TO BE DONE =>
Write the listing below out again exactly, dropping the images.

PROVIDED DATA =>
------------------------------------------------------------------------

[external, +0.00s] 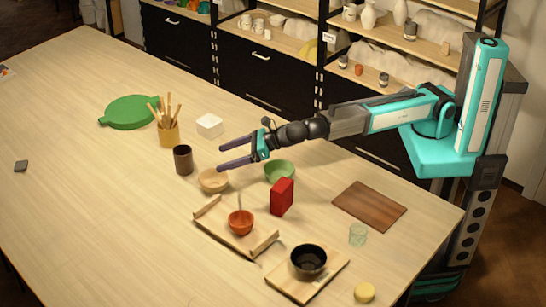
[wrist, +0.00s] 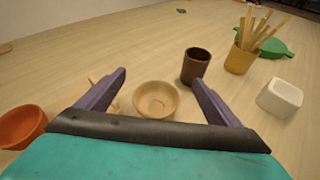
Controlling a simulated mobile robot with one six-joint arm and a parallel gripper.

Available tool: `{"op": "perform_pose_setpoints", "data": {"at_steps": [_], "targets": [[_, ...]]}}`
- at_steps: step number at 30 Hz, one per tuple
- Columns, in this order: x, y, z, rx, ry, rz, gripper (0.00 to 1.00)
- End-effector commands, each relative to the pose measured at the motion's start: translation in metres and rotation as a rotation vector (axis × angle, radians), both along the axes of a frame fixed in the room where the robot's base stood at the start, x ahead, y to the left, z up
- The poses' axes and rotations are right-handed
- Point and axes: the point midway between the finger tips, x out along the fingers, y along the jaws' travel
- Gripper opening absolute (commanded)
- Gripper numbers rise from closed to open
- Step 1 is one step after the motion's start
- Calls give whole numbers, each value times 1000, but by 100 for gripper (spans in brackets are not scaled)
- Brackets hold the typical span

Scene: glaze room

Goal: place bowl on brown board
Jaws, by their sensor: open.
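The brown board (external: 369,206) lies flat and bare at the right of the table in the external view. A tan bowl (external: 214,180) stands upright on the table; in the wrist view the tan bowl (wrist: 157,98) appears between my fingers. A green bowl (external: 279,172) stands to its right, partly behind a red box. An orange bowl (external: 240,222) rests on a wooden tray, and a black bowl (external: 309,260) on a light board. My gripper (external: 222,157) is open and empty, above the table near the tan bowl; its fingers (wrist: 158,78) do not visibly touch it.
A dark brown cup (external: 183,160) stands close left of the tan bowl. The red box (external: 281,197), wooden tray (external: 207,207), light board (external: 330,281), clear glass (external: 358,235), white pot (external: 209,125) and tool holder (external: 168,135) are around. The left table is mostly clear.

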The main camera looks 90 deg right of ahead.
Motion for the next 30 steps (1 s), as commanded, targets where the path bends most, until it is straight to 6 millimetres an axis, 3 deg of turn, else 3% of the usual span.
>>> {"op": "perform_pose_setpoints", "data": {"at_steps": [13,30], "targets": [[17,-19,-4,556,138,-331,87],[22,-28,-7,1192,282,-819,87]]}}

------------------------------------------------------------------------

COMPLETE RESPONSE =>
[external, +0.00s] 
[wrist, +0.00s] 
Controlling a simulated mobile robot with one six-joint arm and a parallel gripper.

Available tool: `{"op": "perform_pose_setpoints", "data": {"at_steps": [_], "targets": [[_, ...]]}}`
- at_steps: step number at 30 Hz, one per tuple
- Columns, in this order: x, y, z, rx, ry, rz, gripper (0.00 to 1.00)
- End-effector commands, each relative to the pose measured at the motion's start: translation in metres and rotation as a rotation vector (axis × angle, radians), both along the axes of a frame fixed in the room where the robot's base stood at the start, x ahead, y to the left, z up
- The poses' axes and rotations are right-handed
- Point and axes: the point midway between the finger tips, x out along the fingers, y along the jaws' travel
- Gripper opening absolute (commanded)
- Gripper numbers rise from closed to open
- Step 1 is one step after the motion's start
- Calls give whole numbers, each value times 1000, but by 100 for gripper (spans in brackets are not scaled)
- Brackets hold the typical span

Scene: glaze room

Goal: place bowl on brown board
Jaws, by their sensor: open.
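The brown board (external: 369,206) lies flat and bare at the right of the table in the external view. A tan bowl (external: 214,180) stands upright on the table; in the wrist view the tan bowl (wrist: 157,98) appears between my fingers. A green bowl (external: 279,172) stands to its right, partly behind a red box. An orange bowl (external: 240,222) rests on a wooden tray, and a black bowl (external: 309,260) on a light board. My gripper (external: 222,157) is open and empty, above the table near the tan bowl; its fingers (wrist: 158,78) do not visibly touch it.
A dark brown cup (external: 183,160) stands close left of the tan bowl. The red box (external: 281,197), wooden tray (external: 207,207), light board (external: 330,281), clear glass (external: 358,235), white pot (external: 209,125) and tool holder (external: 168,135) are around. The left table is mostly clear.

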The main camera looks 90 deg right of ahead.
Motion for the next 30 steps (1 s), as commanded, targets where the path bends most, until it is straight to 6 millimetres an axis, 3 deg of turn, else 3% of the usual span.
>>> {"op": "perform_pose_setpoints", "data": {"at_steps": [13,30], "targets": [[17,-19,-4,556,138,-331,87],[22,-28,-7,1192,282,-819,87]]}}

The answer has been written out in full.